At Home, But Not Feeling At Home

I'm trying to be logic here.

Menjadi jujur bukanlah sesuatu hal yang mudah. Mungkin kitanya jujur, tapi orang lain tidak bisa terima. Sebaliknya, ketika orang lain jujur, tapi kitanya yang tidak bisa terima. Sehingga seringkali kita terjebak pada ketidakjujuran karena takut menimbulkan konflik antar sesama.

Cuman, pertanyaan yang mucul dalam kepalaku adalah: sampai sejauh mana kita harus sejujur itu? Dan kepada siapa kita harus jujur? Apakah mengemukakan kejujuran juga perlu hikmat dan kebijaksanaan?

Bagiku pribadi, dalam fase hidupku saat ini aku lebih memilih untuk jujur pada Tuhan dan diriku sendiri. Well, ya mencoba jujur juga pada orang-orang terdekatku tapi sepertinya lingkungan dan diri ini belum siap untuk menerima segala kejujuran satu sama lain. Jadilah aku mengambil waktu dulu untuk lebih melatih jujur pada Ilahi dan juga diri ini.

Termasuk mencoba jujur di ranah publik macem blog seperti ini. Yah, ini memang butuh keberanian in the next level sih ketika mencoba belajar jujur di ranah publik.

---

Berada di dalam keluarga yang terlihat harmonis dan baik-baik saja tidak berarti lepas dari masalah. Tentu, semua orang pasti memikul masalahnya masing-masing. Termasuk aku di dalam lingkungan sosial terkecil yang sudah dua puluh tujuh tahun bersama ini.

Salah satu pengalaman masa lalu yang sepertinya masih berdampak secara emosional hingga saat ini adalah melihat orang tuaku berseteru. Bukan hanya sekali, tapi beberapa kali.
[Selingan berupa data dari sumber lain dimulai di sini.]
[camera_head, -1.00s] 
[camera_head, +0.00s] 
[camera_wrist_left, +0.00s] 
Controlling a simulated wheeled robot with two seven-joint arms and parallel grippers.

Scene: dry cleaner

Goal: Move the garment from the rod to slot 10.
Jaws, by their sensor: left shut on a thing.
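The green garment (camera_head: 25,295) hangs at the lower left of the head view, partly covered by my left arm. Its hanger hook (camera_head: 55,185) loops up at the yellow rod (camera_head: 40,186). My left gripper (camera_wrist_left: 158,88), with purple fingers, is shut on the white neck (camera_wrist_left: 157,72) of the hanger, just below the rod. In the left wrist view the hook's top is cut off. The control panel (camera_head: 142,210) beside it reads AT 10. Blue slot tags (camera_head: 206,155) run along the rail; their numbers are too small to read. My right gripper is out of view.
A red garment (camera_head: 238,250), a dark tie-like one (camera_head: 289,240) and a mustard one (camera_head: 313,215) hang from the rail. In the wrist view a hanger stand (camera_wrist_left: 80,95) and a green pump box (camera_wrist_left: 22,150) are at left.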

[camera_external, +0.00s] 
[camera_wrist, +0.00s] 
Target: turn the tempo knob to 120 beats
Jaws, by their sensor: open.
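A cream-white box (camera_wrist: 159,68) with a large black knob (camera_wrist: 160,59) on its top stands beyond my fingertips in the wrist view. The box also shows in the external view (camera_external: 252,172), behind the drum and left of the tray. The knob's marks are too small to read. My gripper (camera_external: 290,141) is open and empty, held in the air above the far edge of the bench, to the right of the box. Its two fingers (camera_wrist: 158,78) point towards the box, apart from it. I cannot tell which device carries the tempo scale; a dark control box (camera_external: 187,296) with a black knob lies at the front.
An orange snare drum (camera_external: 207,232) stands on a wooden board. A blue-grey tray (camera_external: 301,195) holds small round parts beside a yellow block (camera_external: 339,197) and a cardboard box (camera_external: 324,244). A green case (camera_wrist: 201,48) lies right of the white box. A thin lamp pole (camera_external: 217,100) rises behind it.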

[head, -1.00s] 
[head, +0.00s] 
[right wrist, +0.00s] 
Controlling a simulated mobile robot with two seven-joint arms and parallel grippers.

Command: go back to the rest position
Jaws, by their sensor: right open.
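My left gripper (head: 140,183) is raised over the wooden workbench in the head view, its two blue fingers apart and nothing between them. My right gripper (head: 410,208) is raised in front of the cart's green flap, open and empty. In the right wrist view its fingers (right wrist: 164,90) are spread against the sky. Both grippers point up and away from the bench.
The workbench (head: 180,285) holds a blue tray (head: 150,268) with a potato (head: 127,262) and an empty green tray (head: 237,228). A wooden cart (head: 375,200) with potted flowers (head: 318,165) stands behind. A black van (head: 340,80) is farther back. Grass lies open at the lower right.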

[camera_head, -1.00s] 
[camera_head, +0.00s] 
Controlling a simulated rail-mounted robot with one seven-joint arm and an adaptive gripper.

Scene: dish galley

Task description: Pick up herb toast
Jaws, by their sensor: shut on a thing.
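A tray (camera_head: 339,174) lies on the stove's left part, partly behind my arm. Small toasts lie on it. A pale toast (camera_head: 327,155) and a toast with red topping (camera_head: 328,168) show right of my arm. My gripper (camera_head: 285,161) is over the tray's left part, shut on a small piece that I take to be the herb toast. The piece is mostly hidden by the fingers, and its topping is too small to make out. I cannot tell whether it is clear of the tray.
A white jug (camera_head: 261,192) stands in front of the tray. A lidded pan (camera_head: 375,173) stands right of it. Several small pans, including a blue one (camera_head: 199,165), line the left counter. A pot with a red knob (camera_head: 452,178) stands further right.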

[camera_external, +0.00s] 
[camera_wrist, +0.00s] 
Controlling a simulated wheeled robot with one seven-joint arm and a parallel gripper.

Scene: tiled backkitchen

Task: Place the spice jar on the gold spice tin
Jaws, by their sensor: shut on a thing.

Mendengar intonasi suara yang tinggi dari kedua belah pihak seringkali membuatku ngeri, menangis, takut, dan bahkan aku pernah sampai melempar ponselku sampai hancur berkeping-keping. Dalam satu kesempatan, aku yang masih kecil itu pernah sampai berdoa sendiri memohon pada Sesuatu yang katanya namanya Tuhan, untuk menghentikan pertengkaran mereka. Ini asli sih entah kepikiran dari mana lah ya, tapi benar terjadi.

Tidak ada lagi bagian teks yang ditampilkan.